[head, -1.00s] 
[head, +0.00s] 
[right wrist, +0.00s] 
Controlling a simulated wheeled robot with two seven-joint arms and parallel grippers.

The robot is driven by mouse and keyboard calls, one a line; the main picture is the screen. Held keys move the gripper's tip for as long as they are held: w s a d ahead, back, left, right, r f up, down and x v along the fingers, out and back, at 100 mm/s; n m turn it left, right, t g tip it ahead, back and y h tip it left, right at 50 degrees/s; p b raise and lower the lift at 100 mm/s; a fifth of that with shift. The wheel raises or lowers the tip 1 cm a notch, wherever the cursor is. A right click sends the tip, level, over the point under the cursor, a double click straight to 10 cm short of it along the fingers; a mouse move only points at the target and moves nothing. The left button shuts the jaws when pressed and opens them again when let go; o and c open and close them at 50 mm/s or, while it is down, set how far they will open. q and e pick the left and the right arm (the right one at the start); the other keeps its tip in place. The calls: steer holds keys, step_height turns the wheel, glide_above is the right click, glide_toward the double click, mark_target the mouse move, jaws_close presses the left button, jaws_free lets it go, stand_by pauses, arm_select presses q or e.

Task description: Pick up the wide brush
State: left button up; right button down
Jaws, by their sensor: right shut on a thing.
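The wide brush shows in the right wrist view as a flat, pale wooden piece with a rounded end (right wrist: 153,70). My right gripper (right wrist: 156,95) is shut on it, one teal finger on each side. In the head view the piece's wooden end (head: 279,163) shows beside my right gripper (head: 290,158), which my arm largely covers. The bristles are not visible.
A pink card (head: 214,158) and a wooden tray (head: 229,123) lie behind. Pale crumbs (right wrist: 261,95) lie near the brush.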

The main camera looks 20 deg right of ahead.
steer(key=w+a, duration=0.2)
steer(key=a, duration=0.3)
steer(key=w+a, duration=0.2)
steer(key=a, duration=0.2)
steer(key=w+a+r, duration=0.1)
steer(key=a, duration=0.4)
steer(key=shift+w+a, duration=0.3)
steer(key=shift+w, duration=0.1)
---*---
Your instructions: From the listing above, collect every line that mentions the word "down".

Solved exercise:
The robot is driven by mouse and keyboard calls, one a line; the main picture is the screen. Held keys move the gripper's tip for as long as they are held: w s a d ahead, back, left, right, r f up, down and x v along the fingers, out and back, at 100 mm/s; n m turn it left, right, t g tip it ahead, back and y h tip it left, right at 50 degrees/s; p b raise and lower the lift at 100 mm/s; a fifth of that with shift. The wheel raises or lowers the tip 1 cm a notch, wherever the cursor is. A right click sends the tip, level, over the point under the cursor, a double click straight to 10 cm short of it along the fingers; a mouse move only points at the target and moves nothing. The left button shuts the jaws when pressed and opens them again when let go; o and c open and close them at 50 mm/s or, while it is down, set how far they will open. q and e pick the left and the right arm (the right one at the start); the other keeps its tip in place. The calls: steer holds keys, step_height turns the wheel, glide_above is the right click, glide_toward the double click, mark_target the mouse move, jaws_close presses the left button, jaws_free lets it go, stand_by pauses, arm_select presses q or e.
State: left button up; right button down

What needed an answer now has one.